A particle of mass `m` excuting `SHM` make `f` oscillation per second. The difference of its kinetic energy when at the centre, and when at distance x from the centre is

To solve the problem, we need to find the difference in kinetic energy of a particle executing simple harmonic motion (SHM) when it is at the center and when it is at a distance \( x \) from the center. ### Step-by-Step Solution: 1. **Understanding Kinetic Energy at the Center:** - When the particle is at the center of its motion (equilibrium position), it has maximum kinetic energy.

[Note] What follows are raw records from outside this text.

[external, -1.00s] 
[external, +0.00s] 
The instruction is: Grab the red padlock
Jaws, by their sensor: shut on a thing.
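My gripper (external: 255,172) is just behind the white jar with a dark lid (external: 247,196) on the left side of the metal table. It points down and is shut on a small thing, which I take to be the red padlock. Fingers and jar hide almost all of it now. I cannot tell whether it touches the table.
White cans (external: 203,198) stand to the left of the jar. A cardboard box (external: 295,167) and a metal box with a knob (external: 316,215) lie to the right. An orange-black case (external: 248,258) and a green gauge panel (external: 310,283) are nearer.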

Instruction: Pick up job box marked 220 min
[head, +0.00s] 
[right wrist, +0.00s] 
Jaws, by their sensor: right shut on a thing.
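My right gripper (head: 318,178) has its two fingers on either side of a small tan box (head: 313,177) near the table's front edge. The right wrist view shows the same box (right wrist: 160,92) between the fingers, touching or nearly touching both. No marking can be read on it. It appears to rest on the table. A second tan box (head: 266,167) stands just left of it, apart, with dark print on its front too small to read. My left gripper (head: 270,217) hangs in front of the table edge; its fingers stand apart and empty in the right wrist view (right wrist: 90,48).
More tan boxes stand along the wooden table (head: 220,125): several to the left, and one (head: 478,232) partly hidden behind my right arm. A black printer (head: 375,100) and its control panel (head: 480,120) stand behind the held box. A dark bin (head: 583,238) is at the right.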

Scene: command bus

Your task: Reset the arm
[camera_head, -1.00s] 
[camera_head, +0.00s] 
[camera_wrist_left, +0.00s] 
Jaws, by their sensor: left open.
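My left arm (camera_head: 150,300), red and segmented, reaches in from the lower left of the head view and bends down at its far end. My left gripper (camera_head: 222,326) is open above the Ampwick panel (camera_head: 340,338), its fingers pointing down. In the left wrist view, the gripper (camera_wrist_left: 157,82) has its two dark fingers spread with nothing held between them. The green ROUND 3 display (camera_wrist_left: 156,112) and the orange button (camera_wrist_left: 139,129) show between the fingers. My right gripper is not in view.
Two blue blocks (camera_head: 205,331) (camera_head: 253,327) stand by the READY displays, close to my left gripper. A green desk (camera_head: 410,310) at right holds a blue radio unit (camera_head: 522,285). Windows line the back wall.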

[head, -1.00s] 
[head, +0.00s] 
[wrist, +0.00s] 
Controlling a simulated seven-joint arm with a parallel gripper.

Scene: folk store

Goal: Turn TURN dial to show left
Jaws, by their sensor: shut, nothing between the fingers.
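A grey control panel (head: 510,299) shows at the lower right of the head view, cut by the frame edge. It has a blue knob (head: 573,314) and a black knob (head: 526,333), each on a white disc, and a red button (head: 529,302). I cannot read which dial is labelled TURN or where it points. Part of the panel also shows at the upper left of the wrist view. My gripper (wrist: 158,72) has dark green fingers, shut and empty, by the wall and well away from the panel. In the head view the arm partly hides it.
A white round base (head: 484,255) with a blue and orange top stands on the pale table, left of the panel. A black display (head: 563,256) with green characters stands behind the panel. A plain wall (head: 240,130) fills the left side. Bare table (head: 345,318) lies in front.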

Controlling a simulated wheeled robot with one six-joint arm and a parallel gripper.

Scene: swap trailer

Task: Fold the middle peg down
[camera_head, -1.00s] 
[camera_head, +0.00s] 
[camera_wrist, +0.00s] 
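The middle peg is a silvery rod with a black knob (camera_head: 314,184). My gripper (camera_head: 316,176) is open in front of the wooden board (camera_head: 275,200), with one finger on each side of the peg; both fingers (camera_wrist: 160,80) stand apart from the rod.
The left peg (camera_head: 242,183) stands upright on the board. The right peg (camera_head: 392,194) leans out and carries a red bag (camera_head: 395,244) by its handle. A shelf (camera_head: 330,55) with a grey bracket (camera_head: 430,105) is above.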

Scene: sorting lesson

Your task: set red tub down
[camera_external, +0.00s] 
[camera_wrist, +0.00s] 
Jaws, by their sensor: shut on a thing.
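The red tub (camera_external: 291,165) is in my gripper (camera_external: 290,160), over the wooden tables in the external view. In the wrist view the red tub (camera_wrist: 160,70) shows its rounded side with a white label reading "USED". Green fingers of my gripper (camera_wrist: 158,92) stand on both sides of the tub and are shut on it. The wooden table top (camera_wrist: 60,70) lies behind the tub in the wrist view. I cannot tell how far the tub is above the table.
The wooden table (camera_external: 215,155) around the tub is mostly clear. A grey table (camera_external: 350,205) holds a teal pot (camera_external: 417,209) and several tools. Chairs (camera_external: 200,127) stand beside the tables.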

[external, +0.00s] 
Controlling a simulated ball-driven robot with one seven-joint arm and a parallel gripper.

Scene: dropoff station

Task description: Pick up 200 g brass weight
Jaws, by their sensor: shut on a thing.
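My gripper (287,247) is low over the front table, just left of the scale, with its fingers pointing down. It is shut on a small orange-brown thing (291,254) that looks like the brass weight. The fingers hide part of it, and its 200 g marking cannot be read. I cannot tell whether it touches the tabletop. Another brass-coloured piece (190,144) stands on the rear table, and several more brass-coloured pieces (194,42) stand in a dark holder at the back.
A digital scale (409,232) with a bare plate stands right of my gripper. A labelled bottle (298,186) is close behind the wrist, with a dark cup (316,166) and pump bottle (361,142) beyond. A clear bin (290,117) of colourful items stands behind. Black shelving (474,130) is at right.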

The kinetic energy \( KE_1 \) at the center can be expressed as: \[ KE_1 = \frac{1}{2} m v^2 \] - Here, \( v \) is the velocity of the particle at the center. The velocity can be related to the angular frequency \( \omega \) and amplitude \( A \) of the motion. 2. **Relating Velocity to Angular Frequency:** - The angular frequency \( \omega \) is given by: \[ \omega = 2 \pi f \] - The maximum velocity \( v_{\text{max}} \) at the center is: \[ v_{\text{max}} = \omega A \] - Therefore, substituting this into the kinetic energy expression, we get: \[ KE_1 = \frac{1}{2} m (\omega A)^2 = \frac{1}{2} m \omega^2 A^2 \] 3. **Understanding Kinetic Energy at Distance \( x \):** - When the particle is at a distance \( x \) from the center, its kinetic energy \( KE_2 \) is given by: \[ KE_2 = \frac{1}{2} m v^2 \] - The velocity at this position can be found using the conservation of energy principle. The total mechanical energy \( E \) in SHM is constant and is given by: \[ E = KE + PE \] - The potential energy \( PE \) at a distance \( x \) is: \[ PE = \frac{1}{2} k x^2 \] - The total energy at maximum displacement (amplitude) is: \[ E = \frac{1}{2} m \omega^2 A^2 \] - Thus, at position \( x \): \[ KE_2 = E - PE = \frac{1}{2} m \omega^2 A^2 - \frac{1}{2} k x^2 \] - Since \( k = m \omega^2 \): \[ KE_2 = \frac{1}{2} m \omega^2 A^2 - \frac{1}{2} m \omega^2 x^2 = \frac{1}{2} m \omega^2 (A^2 - x^2) \] 4. **Finding the Difference in Kinetic Energies:** - Now, we need to find the difference between the kinetic energies: \[ \Delta KE = KE_1 - KE_2 = \frac{1}{2} m \omega^2 A^2 - \frac{1}{2} m \omega^2 (A^2 - x^2) \] - Simplifying this gives: \[ \Delta KE = \frac{1}{2} m \omega^2 x^2 \] 5. **Substituting for Angular Frequency:** - Substitute \( \omega = 2 \pi f \): \[ \Delta KE = \frac{1}{2} m (2 \pi f)^2 x^2 = 2 m \pi^2 f^2 x^2 \] ### Final Answer: The difference in kinetic energy when the particle is at the center and at a distance \( x \) from the center is: \[ \Delta KE = 2 m \pi^2 f^2 x^2 \]